Short problem
Look through the data and write out every line with the word "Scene" in it.

┏━━

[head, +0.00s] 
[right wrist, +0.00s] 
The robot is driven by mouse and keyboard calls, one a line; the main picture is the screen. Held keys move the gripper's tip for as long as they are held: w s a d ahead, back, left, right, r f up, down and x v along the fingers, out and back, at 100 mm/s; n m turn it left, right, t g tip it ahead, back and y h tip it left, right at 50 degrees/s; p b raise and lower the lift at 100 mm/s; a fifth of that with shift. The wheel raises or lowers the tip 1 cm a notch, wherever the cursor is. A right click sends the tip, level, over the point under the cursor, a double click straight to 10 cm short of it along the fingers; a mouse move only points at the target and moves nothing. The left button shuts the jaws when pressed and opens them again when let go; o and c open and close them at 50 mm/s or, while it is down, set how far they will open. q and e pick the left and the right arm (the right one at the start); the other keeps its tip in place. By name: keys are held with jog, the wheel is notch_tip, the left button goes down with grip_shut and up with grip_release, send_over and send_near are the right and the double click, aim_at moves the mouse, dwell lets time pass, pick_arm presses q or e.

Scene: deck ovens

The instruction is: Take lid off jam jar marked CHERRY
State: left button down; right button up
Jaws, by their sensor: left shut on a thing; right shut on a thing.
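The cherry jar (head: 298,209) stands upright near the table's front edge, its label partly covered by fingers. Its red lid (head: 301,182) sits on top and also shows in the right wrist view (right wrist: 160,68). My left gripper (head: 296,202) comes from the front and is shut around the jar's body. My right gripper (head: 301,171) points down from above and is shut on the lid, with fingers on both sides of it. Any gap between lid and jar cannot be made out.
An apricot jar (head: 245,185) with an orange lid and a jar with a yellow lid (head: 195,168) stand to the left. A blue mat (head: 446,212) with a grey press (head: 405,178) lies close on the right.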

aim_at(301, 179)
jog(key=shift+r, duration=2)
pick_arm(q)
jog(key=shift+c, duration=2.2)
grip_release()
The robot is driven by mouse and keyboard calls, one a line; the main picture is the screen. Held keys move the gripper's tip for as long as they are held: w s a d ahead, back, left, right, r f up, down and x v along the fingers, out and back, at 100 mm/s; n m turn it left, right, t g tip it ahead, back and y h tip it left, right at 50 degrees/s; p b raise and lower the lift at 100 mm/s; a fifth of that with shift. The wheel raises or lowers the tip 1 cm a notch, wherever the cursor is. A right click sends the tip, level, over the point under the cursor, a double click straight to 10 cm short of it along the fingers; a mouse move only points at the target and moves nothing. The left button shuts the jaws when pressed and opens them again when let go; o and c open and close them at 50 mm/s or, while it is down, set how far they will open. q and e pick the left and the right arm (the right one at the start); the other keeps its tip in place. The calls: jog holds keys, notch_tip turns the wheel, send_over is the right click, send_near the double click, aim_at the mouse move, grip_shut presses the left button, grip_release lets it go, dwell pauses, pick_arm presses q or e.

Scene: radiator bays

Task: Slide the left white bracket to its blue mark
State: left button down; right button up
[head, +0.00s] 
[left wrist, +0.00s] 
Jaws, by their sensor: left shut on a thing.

┗━━

Finished answer
Scene: deck ovens
Scene: radiator bays

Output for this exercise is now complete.